▶ _Your instructions_
Scan the records below for the line containing "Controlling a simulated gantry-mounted" and the line containing "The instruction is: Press". Copy both, plus every line between, exactly.

(Robot episode rows)
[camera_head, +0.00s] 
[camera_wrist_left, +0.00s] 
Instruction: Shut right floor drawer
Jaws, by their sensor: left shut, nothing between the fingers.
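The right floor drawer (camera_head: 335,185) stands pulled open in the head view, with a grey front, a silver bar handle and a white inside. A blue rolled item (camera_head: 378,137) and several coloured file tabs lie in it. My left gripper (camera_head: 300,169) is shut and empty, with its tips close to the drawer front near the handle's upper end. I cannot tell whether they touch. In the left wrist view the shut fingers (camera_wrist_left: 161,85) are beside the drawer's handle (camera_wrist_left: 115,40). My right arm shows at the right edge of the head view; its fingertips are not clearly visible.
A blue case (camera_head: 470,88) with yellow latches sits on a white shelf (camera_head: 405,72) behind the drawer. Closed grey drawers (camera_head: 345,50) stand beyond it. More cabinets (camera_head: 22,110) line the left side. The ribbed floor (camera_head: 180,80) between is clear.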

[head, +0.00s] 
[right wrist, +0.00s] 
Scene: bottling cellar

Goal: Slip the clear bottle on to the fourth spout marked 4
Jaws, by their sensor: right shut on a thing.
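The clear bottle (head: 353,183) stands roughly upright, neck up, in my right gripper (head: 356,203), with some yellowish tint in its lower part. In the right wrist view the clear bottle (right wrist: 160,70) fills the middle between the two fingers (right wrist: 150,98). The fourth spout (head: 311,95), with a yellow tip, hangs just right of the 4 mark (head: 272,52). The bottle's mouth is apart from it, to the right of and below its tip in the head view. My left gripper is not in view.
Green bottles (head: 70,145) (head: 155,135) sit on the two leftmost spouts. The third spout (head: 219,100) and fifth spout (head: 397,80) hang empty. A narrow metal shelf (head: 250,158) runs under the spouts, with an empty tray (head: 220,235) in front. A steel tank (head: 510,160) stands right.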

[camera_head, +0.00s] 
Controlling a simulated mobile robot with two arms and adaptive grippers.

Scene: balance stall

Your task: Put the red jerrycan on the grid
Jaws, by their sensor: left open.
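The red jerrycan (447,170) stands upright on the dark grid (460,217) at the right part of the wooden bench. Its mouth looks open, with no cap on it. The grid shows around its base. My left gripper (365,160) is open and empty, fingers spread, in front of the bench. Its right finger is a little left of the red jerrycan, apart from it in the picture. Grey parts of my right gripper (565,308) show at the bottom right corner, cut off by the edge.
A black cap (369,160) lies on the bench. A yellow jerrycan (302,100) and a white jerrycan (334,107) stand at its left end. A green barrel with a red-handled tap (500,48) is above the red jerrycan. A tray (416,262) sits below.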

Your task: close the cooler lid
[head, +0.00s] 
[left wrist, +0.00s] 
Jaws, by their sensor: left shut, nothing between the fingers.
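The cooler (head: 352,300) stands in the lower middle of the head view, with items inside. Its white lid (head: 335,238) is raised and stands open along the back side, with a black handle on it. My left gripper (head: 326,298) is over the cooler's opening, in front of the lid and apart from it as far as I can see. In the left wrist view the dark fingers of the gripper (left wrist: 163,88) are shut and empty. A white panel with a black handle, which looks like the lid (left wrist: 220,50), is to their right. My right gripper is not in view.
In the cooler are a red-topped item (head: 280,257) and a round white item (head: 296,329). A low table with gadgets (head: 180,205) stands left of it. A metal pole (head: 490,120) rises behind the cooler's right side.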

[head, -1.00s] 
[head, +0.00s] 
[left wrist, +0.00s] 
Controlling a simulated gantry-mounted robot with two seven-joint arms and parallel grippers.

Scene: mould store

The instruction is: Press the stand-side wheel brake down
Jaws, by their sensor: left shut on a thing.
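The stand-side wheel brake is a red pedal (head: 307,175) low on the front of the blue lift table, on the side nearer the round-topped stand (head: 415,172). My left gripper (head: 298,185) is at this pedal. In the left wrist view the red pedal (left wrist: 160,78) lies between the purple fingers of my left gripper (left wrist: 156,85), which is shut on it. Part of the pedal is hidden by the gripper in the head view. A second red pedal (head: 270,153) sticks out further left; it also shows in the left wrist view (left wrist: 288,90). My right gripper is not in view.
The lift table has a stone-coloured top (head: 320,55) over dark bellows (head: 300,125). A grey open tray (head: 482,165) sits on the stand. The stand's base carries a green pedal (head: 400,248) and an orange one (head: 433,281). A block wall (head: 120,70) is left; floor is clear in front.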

▶ _Result for this exercise_
Controlling a simulated gantry-mounted robot with two seven-joint arms and parallel grippers.

Scene: mould store

The instruction is: Press the stand-side wheel brake down

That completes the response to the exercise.